→ **Task to carry out**: Retype word for word the first line of the listing and each line after it up to the line with "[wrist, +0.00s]", with the pictures taken out.

→ **Available data**:
┏━━

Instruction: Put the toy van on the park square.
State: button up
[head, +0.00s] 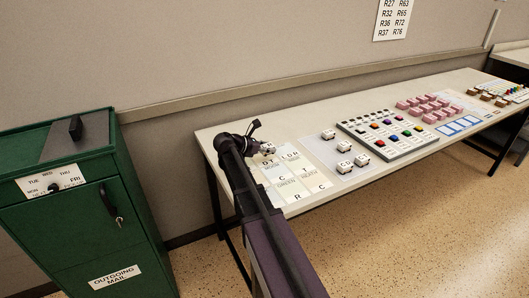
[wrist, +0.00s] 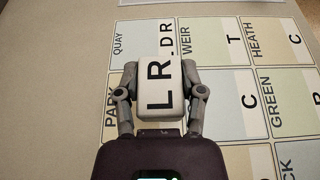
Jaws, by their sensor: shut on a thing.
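My gripper (head: 258,146) is shut on a white toy van (wrist: 160,92) marked LR; one finger grips each side of it in the wrist view (wrist: 161,95). The van also shows small at the gripper's tip in the head view (head: 268,148). The park square (wrist: 111,112) lies at the left in the wrist view; its PARK label and left edge show, and the van and gripper hide most of the rest. The quay square (wrist: 122,50) is just above it in the picture. I cannot tell whether the van touches the board or hangs above it.
The weir square (wrist: 205,45), heath square (wrist: 262,35) and green square (wrist: 240,100) lie to the right. Other white vans (head: 345,163) stand on a grey mat right of the squares. A button panel (head: 388,133) and pink blocks (head: 430,107) are further along. A green mail cabinet (head: 75,200) stands left.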

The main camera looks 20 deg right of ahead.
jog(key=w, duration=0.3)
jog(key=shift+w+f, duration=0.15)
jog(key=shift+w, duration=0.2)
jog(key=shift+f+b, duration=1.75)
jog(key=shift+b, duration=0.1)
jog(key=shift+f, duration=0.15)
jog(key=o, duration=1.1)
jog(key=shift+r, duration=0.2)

┗━━

→ **Response to the task**:
Instruction: Put the toy van on the park square.
State: button up
[head, +0.00s] 
[wrist, +0.00s] 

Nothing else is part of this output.